When he learned what he had never known he was determined to change that, not only for himself but for all other Poles. In doing so, and this is the special additional significance to us of this memorial, he is replicating what many other Polish Christians have been doing for the last three decades – rescuing Jewish memory. (Watch an interview with Popiela - https://neshomaproject.org/video-blog/2020/02/14/dariusz-popiela )

 

    “Today, all over Poland there are people who, in big ways and small, through institutions and on a grassroots level, are remembering Jews,” writes Leora Tec on her website (neshomaproject.org) which seeks to embrace and interview many of these people. [Leora was our Polish teacher and is herself the daughter of Holocaust survivors, hidden by Poles during the war. Her mother, coincidentally, is from Lublin, where my mother’s family is also from.]

 

   Both in our preparation for this journey and throughout our time here we have experienced the truth of Leora’s words about Polish memory keepers in a myriad of ways. But it is a view that is contentious. Others have diminished the work of such people.

 

   “Places around the world now largely devoid of Jews have come to think fondly of the dead Jews who once shared their streets,” writes Dara Horn in a 10/4/21 NY Times opinion piece.  “An entire industry has emerged to encourage tourism to these now historical sites. The locals in such places rarely minded when living Jews were either massacred or driven out. But now they pine for the dead Jews, lovingly restoring their synagogues and cemeteries ….  Some [such heritage sites] are maintained by sincere and learned people, with deep research and profound courage. I wish that were the norm. ... Many Jewish travelers to such sites feel a discomfort they can barely name. I’ve felt it too, every time. I’ve walked through places where Jews lived for hundreds or even thousands of years, people who share so many of the foundations of my own life — the language and books I cherish, the ideas that nourish me, the rhythms of my weeks and years — and I have felt the silence close in. I don’t mean the dead Jews’ silence, but my own. I know how I am supposed to feel: solemn, calmly contemplative, and perhaps also grateful to whoever so kindly restored this synagogue or renamed this street. I stifle my disquiet, telling myself it is merely sorrow, burying it so deep that I no longer recognize what it really is: rage.”

 

   Horn is too harsh we think, but her point is worth bearing in mind. For us, however, and I think many others, it is nothing short of miraculous to be able to come here, and thanks to these very sincere and learned Polish memory keepers to be able to experience in profound and meaningful ways what was.  But more than this. It is not only for us. It is also for all those Poles, growing up now or having grown up already without any of this historical knowledge or feeling, but now being confronted with and learning about this history. There is no shortage of young people in class outings visiting these sites; or groups of their elders visiting from all over Poland. I am moved, for example, in Nowy Sącz when I observe an older Polish woman reading the explanatory plaques about what happened 80 years ago in her town and what Jewish history there in Nowy Sącz was all about.
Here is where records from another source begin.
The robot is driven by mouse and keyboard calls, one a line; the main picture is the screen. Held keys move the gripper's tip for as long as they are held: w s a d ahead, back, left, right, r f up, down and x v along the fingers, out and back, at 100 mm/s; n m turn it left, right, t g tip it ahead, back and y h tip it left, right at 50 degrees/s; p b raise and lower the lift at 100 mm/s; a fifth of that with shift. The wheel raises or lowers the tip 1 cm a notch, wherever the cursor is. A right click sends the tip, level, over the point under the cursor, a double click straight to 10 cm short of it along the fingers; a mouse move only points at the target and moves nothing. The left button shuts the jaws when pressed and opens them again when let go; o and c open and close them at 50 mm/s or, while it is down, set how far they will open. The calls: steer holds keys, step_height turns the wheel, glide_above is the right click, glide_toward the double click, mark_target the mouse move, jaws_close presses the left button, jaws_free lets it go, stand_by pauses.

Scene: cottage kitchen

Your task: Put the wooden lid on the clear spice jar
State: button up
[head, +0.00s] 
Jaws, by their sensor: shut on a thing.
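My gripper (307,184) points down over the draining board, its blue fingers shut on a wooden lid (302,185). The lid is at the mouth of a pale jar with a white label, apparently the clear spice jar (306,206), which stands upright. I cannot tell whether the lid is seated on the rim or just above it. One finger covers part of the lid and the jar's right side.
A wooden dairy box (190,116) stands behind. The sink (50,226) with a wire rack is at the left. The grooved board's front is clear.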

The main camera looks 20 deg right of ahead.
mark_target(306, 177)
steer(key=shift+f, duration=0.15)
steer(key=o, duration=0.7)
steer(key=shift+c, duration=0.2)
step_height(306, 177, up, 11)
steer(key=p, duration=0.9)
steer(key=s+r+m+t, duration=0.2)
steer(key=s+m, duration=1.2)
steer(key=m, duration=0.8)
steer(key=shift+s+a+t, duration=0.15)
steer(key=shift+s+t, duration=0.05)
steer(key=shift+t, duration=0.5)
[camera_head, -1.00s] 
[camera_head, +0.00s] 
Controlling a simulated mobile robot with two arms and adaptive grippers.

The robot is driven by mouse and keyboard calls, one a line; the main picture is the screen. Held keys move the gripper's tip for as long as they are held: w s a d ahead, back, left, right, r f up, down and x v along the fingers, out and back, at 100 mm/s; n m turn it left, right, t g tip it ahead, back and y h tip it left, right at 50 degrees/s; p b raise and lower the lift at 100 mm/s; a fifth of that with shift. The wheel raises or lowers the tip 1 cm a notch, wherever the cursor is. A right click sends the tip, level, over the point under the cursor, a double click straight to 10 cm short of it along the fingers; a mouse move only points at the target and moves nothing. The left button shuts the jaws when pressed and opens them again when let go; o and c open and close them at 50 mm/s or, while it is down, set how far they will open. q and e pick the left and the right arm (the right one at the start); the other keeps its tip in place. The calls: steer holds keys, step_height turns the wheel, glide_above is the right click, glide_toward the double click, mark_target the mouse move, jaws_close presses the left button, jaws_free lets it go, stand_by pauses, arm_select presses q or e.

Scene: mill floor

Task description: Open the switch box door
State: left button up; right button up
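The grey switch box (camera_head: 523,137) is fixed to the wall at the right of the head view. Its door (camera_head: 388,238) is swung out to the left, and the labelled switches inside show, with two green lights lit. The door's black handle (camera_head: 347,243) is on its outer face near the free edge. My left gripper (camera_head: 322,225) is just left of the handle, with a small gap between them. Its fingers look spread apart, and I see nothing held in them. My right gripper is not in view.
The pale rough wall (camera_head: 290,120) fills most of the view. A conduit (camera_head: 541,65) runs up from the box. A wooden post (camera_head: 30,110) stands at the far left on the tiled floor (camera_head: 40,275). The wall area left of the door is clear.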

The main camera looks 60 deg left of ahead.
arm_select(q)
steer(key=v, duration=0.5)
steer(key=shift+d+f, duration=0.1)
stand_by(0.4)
The Nowy Sącz Memorial is below ground, with panels containing all the names



The dedication ceremony

A Polish woman reading the descriptive plaques about the history of Nowy Sącz Jews

One wall of panels.



The Nowy Sącz synagogue right across from the memorial.




Hasidic Rebbe Chaim Halberstam (1793-1876), founder of the Sanz Hasidic dynasty and one of the leaders of East European Jewry during his life.